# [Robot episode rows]

★ ★ ★ ★ ★

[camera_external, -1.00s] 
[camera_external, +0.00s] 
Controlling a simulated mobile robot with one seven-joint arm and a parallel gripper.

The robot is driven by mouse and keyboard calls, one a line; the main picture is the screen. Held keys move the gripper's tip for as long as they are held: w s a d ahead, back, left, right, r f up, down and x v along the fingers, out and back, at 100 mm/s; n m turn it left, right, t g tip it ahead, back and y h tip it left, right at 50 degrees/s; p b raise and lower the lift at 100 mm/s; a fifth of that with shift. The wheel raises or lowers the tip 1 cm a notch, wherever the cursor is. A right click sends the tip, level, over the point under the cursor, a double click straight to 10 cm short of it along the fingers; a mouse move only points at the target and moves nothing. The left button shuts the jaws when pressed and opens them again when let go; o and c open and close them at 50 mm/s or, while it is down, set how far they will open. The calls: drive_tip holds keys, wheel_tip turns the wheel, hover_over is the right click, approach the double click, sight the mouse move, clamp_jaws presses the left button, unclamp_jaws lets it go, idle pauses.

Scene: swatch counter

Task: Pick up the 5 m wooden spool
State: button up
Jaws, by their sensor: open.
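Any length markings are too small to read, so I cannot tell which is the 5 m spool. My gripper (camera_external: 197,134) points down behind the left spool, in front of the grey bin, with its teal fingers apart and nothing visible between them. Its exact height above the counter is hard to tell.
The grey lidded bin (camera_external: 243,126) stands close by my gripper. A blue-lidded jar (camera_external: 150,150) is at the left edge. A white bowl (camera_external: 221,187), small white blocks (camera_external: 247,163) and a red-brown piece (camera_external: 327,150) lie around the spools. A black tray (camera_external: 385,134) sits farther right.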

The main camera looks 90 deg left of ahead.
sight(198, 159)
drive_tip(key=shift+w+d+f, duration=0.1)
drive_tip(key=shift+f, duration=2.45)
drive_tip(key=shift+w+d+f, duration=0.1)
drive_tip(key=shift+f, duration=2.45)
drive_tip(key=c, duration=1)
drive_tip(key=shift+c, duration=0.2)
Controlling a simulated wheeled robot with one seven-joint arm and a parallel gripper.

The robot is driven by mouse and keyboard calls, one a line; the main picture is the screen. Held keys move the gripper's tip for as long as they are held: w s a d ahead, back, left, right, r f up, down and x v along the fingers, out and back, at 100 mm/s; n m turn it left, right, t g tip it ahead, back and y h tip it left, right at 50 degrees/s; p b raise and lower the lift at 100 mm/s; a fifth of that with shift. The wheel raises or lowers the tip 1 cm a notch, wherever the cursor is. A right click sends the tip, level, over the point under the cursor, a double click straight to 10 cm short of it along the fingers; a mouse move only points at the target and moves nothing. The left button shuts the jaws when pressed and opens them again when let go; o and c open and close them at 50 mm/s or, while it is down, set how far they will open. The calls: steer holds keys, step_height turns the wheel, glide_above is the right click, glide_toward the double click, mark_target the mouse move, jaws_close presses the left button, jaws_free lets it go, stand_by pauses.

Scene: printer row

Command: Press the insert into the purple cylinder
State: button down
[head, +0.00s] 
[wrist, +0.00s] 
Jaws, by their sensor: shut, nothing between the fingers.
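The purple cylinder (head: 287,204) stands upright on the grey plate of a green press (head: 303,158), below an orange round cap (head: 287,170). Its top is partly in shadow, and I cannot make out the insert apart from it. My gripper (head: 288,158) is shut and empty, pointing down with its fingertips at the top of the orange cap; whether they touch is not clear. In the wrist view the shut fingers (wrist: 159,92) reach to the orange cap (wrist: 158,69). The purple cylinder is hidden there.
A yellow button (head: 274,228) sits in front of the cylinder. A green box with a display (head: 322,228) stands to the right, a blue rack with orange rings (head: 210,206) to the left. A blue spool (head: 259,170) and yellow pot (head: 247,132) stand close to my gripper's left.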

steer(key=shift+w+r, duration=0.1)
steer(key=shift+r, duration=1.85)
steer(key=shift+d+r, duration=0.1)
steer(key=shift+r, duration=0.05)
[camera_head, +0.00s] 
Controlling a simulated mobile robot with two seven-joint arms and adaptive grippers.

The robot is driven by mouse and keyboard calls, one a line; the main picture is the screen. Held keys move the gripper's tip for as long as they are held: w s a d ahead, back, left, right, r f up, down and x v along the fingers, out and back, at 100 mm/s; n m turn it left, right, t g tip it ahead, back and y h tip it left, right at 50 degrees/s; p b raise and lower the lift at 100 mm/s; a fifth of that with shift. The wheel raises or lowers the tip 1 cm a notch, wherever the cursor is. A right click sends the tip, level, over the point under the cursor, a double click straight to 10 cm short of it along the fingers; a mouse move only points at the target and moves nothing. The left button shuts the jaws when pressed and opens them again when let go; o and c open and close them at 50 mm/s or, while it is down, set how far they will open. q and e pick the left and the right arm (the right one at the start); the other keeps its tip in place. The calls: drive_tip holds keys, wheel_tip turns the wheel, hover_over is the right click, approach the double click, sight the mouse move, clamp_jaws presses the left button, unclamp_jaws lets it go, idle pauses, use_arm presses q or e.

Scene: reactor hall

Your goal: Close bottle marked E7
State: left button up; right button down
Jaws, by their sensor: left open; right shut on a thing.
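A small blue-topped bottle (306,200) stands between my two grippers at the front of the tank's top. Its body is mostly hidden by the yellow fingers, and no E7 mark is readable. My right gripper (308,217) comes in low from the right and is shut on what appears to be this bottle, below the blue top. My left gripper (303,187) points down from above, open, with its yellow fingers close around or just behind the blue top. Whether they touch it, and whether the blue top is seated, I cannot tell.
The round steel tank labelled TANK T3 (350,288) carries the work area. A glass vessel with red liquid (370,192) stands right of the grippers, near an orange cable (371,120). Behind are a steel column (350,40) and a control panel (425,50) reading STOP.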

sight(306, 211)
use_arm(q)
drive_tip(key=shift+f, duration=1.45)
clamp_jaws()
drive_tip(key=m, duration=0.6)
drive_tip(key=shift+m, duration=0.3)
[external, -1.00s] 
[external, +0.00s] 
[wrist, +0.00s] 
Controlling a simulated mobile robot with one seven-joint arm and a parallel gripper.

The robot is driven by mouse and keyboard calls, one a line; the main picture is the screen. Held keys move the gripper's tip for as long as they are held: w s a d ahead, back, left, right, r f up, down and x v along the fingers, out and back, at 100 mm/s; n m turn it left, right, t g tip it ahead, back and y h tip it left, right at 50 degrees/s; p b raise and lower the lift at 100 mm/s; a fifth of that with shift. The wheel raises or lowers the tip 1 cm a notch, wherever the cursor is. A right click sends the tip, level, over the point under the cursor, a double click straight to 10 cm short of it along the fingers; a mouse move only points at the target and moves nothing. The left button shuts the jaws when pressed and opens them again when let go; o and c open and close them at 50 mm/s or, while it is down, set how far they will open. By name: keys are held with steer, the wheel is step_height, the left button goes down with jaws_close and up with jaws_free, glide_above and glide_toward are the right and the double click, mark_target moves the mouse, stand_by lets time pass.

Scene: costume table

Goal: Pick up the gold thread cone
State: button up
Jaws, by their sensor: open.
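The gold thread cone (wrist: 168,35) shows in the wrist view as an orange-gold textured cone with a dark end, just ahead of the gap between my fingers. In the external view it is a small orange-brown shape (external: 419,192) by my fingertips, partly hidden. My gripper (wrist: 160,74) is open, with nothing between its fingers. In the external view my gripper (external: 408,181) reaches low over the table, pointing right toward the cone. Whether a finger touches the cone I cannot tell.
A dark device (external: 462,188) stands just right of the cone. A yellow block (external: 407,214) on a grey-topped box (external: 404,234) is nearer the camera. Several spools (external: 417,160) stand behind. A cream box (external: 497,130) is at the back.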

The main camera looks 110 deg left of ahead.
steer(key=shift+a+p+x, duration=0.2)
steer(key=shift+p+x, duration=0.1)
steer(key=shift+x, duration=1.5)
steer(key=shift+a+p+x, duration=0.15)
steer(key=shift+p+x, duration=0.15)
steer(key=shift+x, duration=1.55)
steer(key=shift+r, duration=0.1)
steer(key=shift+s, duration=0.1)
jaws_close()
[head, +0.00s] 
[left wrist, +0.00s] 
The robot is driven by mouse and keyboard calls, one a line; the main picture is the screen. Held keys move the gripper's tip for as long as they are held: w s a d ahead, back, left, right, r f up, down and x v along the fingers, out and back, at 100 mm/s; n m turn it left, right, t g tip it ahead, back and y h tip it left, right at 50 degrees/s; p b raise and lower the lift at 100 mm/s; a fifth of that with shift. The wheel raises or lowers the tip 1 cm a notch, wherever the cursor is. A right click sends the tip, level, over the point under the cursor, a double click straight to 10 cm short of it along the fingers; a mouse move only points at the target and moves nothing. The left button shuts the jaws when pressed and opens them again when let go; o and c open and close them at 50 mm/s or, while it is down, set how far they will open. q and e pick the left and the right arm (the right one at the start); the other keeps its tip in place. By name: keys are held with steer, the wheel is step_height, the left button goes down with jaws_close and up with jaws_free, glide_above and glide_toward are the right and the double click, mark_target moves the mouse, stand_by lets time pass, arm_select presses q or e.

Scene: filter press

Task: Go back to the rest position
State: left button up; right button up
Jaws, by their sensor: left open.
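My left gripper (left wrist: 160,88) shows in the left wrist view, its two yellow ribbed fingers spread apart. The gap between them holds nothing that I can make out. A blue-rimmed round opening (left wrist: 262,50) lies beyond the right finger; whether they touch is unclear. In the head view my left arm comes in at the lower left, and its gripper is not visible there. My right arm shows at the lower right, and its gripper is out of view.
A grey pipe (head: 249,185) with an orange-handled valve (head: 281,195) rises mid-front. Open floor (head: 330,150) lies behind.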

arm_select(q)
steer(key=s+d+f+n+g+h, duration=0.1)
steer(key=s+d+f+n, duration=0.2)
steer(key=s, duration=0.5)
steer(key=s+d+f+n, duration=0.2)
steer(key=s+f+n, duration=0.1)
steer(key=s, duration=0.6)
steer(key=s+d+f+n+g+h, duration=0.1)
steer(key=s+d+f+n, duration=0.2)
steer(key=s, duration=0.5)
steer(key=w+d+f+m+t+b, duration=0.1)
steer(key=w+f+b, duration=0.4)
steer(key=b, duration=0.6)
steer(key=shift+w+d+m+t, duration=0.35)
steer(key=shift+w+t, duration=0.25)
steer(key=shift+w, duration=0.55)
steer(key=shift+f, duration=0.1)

★ ★ ★ ★ ★

# [INSTRUCTIONS FOR THE TASK]
Copy all lines from the listing that contain "simulated".

# [RESULT OF THIS EXERCISE]
Controlling a simulated mobile robot with one seven-joint arm and a parallel gripper.
Controlling a simulated wheeled robot with one seven-joint arm and a parallel gripper.
Controlling a simulated mobile robot with two seven-joint arms and adaptive grippers.
Controlling a simulated mobile robot with one seven-joint arm and a parallel gripper.

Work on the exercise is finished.